Exercise aim: Below this line is the material. Write out only its lines from the one containing "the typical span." through the one containing "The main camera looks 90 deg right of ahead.", both kept, exactly.

START

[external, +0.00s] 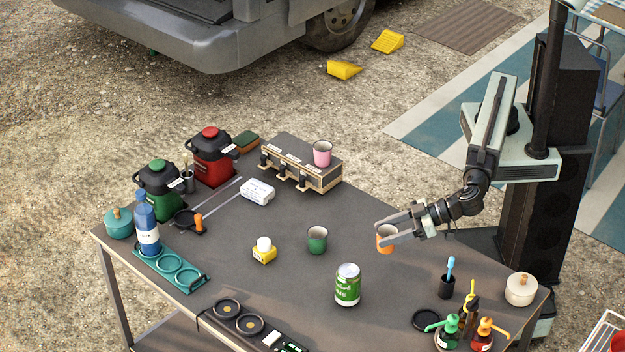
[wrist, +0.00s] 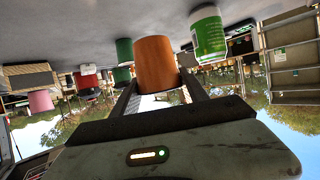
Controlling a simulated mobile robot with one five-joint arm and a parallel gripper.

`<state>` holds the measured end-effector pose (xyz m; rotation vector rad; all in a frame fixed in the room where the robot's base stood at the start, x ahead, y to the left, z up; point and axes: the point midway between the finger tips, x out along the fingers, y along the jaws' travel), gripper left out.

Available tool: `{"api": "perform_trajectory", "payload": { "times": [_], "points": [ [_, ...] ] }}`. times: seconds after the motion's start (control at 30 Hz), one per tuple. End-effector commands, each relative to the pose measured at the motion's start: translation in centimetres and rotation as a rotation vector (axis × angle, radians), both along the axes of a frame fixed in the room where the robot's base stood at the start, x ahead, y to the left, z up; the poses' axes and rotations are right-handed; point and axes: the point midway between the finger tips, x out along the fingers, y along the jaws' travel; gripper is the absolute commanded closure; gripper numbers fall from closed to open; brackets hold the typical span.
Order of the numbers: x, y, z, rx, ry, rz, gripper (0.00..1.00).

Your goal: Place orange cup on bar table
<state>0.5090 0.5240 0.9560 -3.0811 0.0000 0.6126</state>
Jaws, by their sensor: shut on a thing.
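The orange cup (external: 386,236) is between the fingers of my gripper (external: 383,232), at the right part of the dark bar table (external: 345,212). The wrist view is upside down and shows the orange cup (wrist: 156,64) in the middle, with the fingers of my gripper (wrist: 160,82) on both sides. My gripper is shut on the cup. The cup looks about upright. Whether its base touches the tabletop or is slightly above it, I cannot tell. The fingers hide part of the cup in the external view.
A green-labelled can (external: 347,285) and a green cup (external: 317,240) stand left of the orange cup. A black holder (external: 447,286), pump bottles (external: 468,325) and a cream pot (external: 521,289) stand at the right. A pink cup (external: 322,153) sits on a box. Table behind the green cup is clear.

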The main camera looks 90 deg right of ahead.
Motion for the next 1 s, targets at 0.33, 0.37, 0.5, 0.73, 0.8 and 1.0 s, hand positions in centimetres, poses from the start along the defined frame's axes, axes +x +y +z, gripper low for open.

END

Response:
Available tool: `{"api": "perform_trajectory", "payload": { "times": [_], "points": [ [_, ...] ] }}`. times: seconds after the motion's start (control at 30 Hz), one per tuple. End-effector commands, each relative to the pose measured at the motion's start: translation in centimetres and rotation as a rotation vector (axis × angle, radians), both along the axes of a frame fixed in the room where the robot's base stood at the start, x ahead, y to the left, z up; the poses' axes and rotations are right-handed; point and axes: the point midway between the finger tips, x out along the fingers, y along the jaws' travel; gripper is the absolute commanded closure; gripper numbers fall from closed to open; brackets hold the typical span.
Order of the numbers: x, y, z, rx, ry, rz, gripper (0.00..1.00).

Your goal: Place orange cup on bar table
<state>0.5090 0.5240 0.9560 -3.0811 0.0000 0.6126</state>
Jaws, by their sensor: shut on a thing.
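The orange cup (external: 386,236) is between the fingers of my gripper (external: 383,232), at the right part of the dark bar table (external: 345,212). The wrist view is upside down and shows the orange cup (wrist: 156,64) in the middle, with the fingers of my gripper (wrist: 160,82) on both sides. My gripper is shut on the cup. The cup looks about upright. Whether its base touches the tabletop or is slightly above it, I cannot tell. The fingers hide part of the cup in the external view.
A green-labelled can (external: 347,285) and a green cup (external: 317,240) stand left of the orange cup. A black holder (external: 447,286), pump bottles (external: 468,325) and a cream pot (external: 521,289) stand at the right. A pink cup (external: 322,153) sits on a box. Table behind the green cup is clear.

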The main camera looks 90 deg right of ahead.

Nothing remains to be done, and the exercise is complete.